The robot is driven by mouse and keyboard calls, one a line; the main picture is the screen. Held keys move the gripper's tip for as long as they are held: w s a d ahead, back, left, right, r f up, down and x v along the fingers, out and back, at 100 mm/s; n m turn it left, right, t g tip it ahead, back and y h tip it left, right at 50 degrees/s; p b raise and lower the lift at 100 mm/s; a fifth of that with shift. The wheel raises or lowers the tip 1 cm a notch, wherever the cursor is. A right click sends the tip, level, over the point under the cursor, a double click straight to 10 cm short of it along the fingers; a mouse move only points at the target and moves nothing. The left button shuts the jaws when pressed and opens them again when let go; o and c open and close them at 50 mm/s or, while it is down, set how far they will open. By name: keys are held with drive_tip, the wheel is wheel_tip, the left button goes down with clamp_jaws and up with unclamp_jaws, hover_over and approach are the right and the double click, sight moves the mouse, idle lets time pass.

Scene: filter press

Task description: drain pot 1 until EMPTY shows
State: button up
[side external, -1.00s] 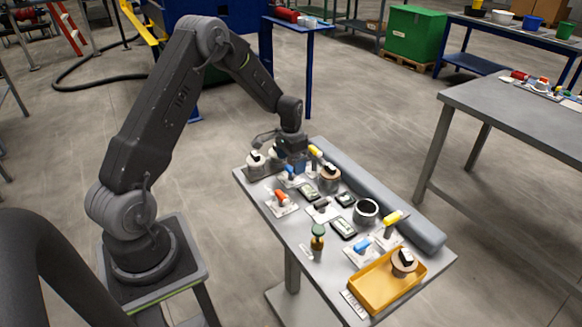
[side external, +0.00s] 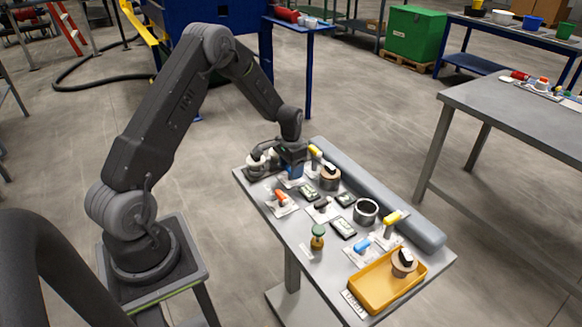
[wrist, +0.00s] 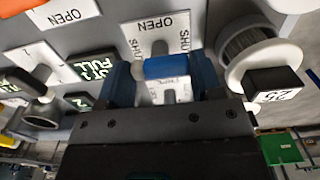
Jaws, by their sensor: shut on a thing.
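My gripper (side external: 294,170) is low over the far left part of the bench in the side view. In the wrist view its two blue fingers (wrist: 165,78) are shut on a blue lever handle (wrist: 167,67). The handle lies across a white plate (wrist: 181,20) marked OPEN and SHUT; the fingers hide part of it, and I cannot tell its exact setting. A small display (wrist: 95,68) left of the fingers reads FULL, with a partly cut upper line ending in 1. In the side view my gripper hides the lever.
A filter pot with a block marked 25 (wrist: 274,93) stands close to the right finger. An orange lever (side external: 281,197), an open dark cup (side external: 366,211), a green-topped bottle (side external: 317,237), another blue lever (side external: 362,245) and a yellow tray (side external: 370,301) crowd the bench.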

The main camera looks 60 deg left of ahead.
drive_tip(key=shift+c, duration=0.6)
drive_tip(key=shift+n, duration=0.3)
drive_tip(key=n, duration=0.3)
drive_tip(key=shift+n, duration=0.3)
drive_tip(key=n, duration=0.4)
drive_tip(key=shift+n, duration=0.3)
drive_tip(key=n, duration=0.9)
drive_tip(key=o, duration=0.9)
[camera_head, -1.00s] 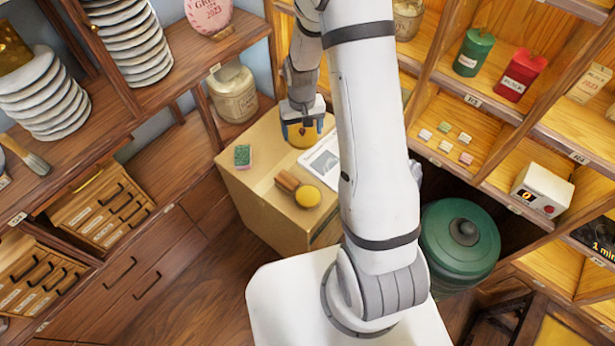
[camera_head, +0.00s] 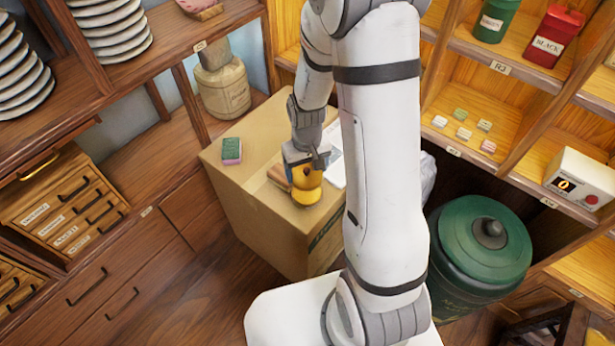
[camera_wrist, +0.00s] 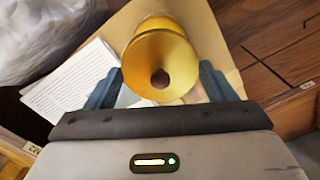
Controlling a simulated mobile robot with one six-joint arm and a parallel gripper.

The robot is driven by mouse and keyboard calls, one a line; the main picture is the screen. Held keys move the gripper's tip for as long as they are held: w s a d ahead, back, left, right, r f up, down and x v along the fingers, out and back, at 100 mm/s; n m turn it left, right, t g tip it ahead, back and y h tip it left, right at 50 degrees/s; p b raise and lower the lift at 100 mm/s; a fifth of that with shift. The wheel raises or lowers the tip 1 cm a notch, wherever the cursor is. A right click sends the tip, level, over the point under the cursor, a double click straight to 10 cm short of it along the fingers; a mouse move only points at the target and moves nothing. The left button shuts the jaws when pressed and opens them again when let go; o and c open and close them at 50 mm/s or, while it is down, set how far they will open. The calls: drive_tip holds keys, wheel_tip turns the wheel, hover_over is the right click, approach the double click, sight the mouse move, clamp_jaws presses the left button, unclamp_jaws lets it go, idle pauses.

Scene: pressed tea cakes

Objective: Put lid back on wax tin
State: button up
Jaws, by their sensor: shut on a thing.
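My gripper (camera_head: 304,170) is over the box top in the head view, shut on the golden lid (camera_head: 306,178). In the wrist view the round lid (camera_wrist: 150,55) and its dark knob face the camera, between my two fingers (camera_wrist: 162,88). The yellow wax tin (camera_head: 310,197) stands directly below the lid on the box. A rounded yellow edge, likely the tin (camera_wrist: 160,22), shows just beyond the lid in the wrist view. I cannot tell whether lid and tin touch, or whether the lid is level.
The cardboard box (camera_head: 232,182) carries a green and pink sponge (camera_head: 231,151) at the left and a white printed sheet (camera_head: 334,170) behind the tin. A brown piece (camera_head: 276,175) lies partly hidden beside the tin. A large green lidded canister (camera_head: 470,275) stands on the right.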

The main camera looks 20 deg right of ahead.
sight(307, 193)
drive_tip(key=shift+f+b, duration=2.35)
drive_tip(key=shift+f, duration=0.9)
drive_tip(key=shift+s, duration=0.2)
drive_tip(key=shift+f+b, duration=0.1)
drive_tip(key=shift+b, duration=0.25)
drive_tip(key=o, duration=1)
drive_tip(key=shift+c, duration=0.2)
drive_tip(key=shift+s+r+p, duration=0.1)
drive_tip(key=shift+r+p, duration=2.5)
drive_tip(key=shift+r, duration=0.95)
--------
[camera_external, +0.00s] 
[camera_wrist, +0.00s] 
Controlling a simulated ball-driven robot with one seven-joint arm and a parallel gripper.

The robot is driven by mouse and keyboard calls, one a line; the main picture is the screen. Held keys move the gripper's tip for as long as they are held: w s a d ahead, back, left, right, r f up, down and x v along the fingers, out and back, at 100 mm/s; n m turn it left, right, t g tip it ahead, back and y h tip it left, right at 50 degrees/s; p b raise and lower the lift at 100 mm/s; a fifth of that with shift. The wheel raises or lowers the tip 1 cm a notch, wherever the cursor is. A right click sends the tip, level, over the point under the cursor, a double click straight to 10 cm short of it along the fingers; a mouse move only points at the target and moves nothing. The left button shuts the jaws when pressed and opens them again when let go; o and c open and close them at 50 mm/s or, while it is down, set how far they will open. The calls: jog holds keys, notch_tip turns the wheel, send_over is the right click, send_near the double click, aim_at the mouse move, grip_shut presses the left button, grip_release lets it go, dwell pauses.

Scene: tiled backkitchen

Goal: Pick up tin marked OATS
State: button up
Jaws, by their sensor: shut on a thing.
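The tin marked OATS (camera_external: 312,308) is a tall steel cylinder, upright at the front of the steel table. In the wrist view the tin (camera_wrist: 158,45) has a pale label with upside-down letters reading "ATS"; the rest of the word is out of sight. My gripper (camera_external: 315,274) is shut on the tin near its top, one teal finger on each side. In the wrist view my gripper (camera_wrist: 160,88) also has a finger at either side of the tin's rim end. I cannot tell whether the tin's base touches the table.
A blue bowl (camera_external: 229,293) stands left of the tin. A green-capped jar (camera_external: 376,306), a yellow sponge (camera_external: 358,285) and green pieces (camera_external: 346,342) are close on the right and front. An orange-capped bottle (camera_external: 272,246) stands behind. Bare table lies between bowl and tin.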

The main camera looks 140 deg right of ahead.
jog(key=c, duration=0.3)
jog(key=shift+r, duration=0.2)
--------
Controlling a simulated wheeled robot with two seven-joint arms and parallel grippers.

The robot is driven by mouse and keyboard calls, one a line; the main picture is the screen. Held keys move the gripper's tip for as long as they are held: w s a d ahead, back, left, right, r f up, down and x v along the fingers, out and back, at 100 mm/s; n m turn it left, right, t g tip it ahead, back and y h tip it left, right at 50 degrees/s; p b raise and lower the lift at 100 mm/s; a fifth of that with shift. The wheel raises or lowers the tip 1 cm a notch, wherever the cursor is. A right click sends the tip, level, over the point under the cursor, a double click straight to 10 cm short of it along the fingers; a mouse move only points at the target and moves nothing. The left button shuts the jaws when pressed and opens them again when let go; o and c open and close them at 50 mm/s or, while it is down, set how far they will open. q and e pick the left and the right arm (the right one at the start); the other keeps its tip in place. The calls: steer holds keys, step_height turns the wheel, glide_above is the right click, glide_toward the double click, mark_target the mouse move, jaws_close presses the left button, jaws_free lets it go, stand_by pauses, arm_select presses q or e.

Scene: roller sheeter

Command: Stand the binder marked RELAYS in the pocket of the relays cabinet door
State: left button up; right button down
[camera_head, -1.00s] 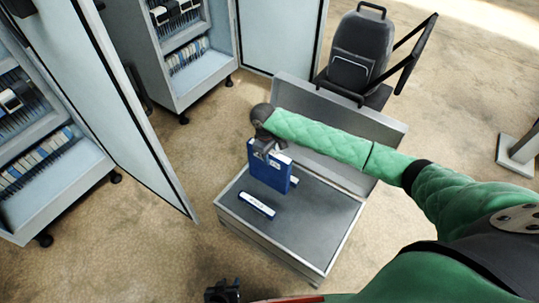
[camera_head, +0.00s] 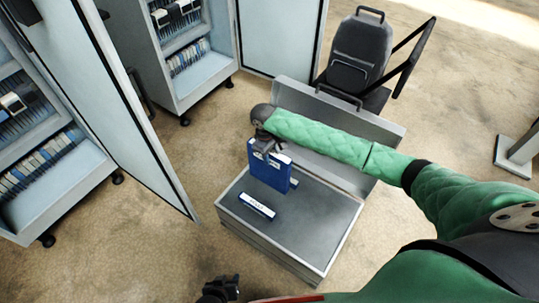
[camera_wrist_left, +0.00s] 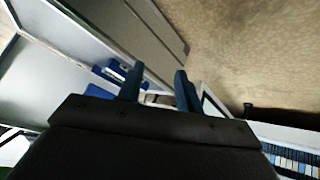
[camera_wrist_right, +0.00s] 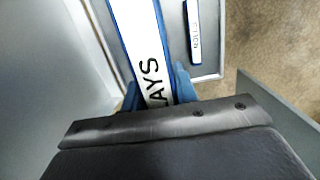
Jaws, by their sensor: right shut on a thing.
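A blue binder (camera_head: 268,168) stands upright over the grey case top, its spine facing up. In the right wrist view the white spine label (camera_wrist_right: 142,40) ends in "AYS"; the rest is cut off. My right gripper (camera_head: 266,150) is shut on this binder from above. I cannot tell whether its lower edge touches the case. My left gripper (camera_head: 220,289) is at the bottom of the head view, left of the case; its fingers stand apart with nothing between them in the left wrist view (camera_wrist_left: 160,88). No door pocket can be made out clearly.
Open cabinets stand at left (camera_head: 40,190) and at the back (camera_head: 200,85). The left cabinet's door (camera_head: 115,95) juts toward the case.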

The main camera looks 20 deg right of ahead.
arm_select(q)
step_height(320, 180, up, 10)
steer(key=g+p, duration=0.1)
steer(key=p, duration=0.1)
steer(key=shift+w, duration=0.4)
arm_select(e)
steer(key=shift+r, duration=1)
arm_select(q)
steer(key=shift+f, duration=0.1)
--------
The task
Begin with the line that has "lets time pass." in the listing above and end after the line that has "Scene: filter press"; output those lines exactly.

Response below
The robot is driven by mouse and keyboard calls, one a line; the main picture is the screen. Held keys move the gripper's tip for as long as they are held: w s a d ahead, back, left, right, r f up, down and x v along the fingers, out and back, at 100 mm/s; n m turn it left, right, t g tip it ahead, back and y h tip it left, right at 50 degrees/s; p b raise and lower the lift at 100 mm/s; a fifth of that with shift. The wheel raises or lowers the tip 1 cm a notch, wherever the cursor is. A right click sends the tip, level, over the point under the cursor, a double click straight to 10 cm short of it along the fingers; a mouse move only points at the target and moves nothing. The left button shuts the jaws when pressed and opens them again when let go; o and c open and close them at 50 mm/s or, while it is down, set how far they will open. By name: keys are held with drive_tip, the wheel is wheel_tip, the left button goes down with clamp_jaws and up with unclamp_jaws, hover_over and approach are the right and the double click, sight moves the mouse, idle lets time pass.

Scene: filter press

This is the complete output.